The breach of Utah's Child Protection Registry program is a major faux pas for the Utah Division of Consumer Protection. It also could pose a credibility problem for Unspam Technologies Inc., the private company that created the system and is pushing other states to adopt it.

Utah Department of Commerce Director Francine Giani said Thursday that a new consumer protection employee neglected to redact four e-mail addresses from citations obtained through a routine open-records request. Giani learned of the mistake, which occurred Oct. 3, from court papers filed Thursday by a California adult-industry trade group challenging the constitutionality of the controversial registry.

"A fair amount of trust has been placed with us and this is not a good thing," Giani said. "I'm sick about it."

Giani emphasized her department, not Unspam, was responsible.

But that didn't stop the Free Speech Coalition from arguing the entire program is far from foolproof. The breach underscores one of the issues the Federal Trade Commission highlighted in its review of e-mail registries - that the benefits are outweighed by the risk of compromise, said coalition attorney Jerome Mooney.

"It's a substantial failure of a program that's barely one year old," Mooney said. "And it's not like anyone was probing the system to look for weaknesses."

The breach involves citations issued last month to four companies for violating a new law that requires adult-oriented Web sites to screen out the e-mail addresses of minors who appear on the state registry.

Named in the citations were DOS Media Now, an Encinitas, Calif., online gambling site; Golden Arch Casinos, of Overland Park, Kan.; Smoothbeer.com, a United Kingdom beer company; and SoftestGirls.com, a Singapore company that sent pornographic e-mails to Utah minors.

After reports of the crackdown appeared in the media, Justin Weiss of the E-mail Service Provider Coalition requested copies of the citations. The state promptly complied but neglected to redact the e-mail addresses of the children in question.
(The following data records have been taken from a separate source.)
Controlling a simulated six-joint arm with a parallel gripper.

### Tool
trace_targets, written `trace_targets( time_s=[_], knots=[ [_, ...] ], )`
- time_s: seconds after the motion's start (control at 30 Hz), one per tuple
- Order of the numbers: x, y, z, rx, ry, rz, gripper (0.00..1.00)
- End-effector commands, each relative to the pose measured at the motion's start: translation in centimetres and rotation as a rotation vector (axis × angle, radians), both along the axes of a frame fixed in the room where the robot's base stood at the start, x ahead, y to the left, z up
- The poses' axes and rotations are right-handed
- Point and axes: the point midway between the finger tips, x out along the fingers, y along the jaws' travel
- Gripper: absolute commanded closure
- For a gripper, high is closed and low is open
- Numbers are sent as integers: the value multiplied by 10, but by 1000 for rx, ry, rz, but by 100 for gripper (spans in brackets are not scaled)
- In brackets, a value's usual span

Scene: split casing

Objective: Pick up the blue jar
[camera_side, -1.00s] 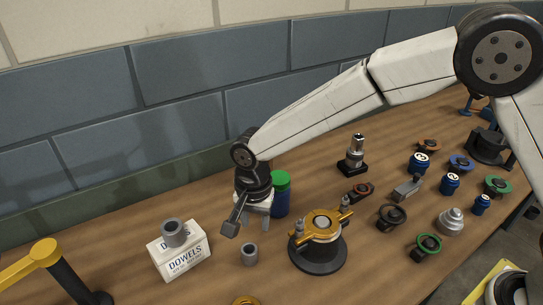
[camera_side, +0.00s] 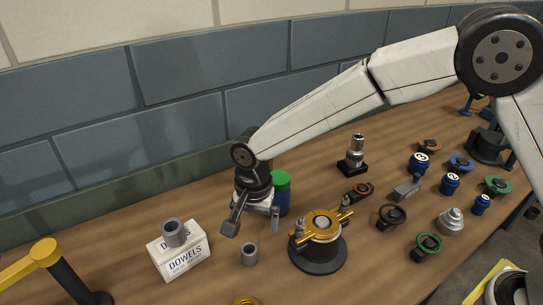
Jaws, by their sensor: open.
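The blue jar (camera_side: 283,203) with a green lid (camera_side: 281,180) stands upright on the wooden bench. My gripper (camera_side: 257,219) points down just left of the jar and in front of part of it. One pale finger shows at the gripper's right side, overlapping the jar's lower left in the picture. I cannot tell whether it touches the jar. The other finger is largely hidden behind a dark part of my gripper. The jaws are open, and I see nothing held between them.
A grey hollow cylinder (camera_side: 249,254) stands just below my gripper. A white dowels box (camera_side: 180,258) with another grey cylinder (camera_side: 174,233) on top is at left. A round fixture with a gold top (camera_side: 321,225) stands right of the jar. Several small parts and blue containers fill the right side.

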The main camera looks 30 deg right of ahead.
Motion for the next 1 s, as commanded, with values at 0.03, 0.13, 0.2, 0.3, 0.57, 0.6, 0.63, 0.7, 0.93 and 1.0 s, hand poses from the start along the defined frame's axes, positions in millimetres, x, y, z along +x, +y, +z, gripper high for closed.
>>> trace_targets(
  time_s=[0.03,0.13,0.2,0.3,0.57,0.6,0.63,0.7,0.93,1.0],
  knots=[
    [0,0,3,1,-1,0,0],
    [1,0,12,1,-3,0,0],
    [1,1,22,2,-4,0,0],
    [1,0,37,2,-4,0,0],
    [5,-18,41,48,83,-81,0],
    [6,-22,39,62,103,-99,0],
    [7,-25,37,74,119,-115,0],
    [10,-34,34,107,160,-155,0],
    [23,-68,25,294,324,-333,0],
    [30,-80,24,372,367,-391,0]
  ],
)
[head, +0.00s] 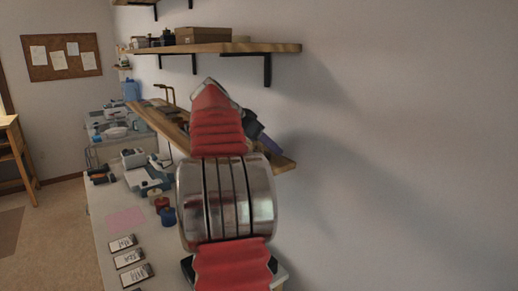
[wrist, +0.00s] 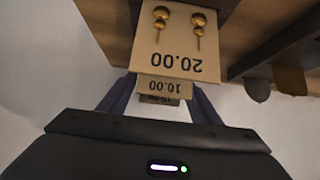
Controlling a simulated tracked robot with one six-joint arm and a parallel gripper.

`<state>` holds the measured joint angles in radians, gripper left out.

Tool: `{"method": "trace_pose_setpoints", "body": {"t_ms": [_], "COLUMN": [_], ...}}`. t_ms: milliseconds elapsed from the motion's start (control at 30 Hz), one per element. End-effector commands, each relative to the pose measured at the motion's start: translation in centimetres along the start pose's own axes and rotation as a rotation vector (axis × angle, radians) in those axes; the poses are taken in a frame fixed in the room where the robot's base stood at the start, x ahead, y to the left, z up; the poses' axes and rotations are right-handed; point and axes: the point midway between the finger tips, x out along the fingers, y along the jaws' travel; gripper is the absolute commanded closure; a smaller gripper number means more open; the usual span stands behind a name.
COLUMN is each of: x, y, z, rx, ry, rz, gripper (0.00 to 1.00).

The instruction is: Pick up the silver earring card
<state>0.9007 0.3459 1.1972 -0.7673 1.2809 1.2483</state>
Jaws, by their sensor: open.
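In the wrist view a tan card (wrist: 177,50) with gold-coloured ball earrings and the price 20.00 shows upside down. Below it in the picture, a smaller-looking card marked 10.00 (wrist: 165,87) and another card (wrist: 158,100) are partly covered. I cannot make out earrings on these two, and no silver earrings are clearly visible. My gripper (wrist: 160,83) is open, its dark fingers on either side of the lower cards. I cannot tell whether the fingers touch a card. In the head view my arm hides the cards.
A wooden shelf (head: 158,121) runs along the wall beside my arm; another shelf (head: 230,48) with boxes is above. Below is a bench (head: 112,202) with a pink sheet (head: 126,220), several white cards (head: 129,258) and small jars (head: 168,217).

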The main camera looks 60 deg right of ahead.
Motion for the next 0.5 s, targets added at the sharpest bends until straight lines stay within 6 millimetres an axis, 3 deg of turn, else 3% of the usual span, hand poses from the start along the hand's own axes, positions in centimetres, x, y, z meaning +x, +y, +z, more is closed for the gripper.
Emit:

Weiss, whose trade group is supporting the coalition's legal challenge, alerted state officials to the security breach Oct. 3 and urged them to inform the individuals whose personal information was compromised, according to court filings.

Just two weeks earlier, Matthew Prince, president and CEO of UnSpam, claimed it was impossible for anyone to get their hands on the e-mail addresses on the registry.

"Even if ordered by a court or held at gunpoint, there is no feasible way that I, any Unspam employee, or any state official could provide you even a single address that has been submitted for compliance by any sender," Prince said in an affidavit.

That a state employee got the names and divulged them makes a mockery of Prince's comments, the Free Speech Coalition suggests in court papers. But Brent Hatch, an attorney for Unspam, points out that Prince was speaking only of e-mail lists submitted to his company. The state got the e-mails it divulged from parents who complained that their children were receiving illegal solicitations.

"This has nothing to do with the registry. The registry is completely secure," Hatch said. "The Free Speech Coalition got it flat wrong. We stand behind Mr. Prince's statement."

Utah and Michigan are the only states to adopt the registry created by Unspam. The company charges a half-cent for each address that is removed. The registry is free for schools, parents and other guardians of minors to use.

Commercial e-mailers argue that the registry's time and cost are an unfair burden. U.S. District Judge Dale Kimball has set a Nov. 9 hearing on the coalition's motion for an injunction, and the state's request to dismiss the coalition's lawsuit.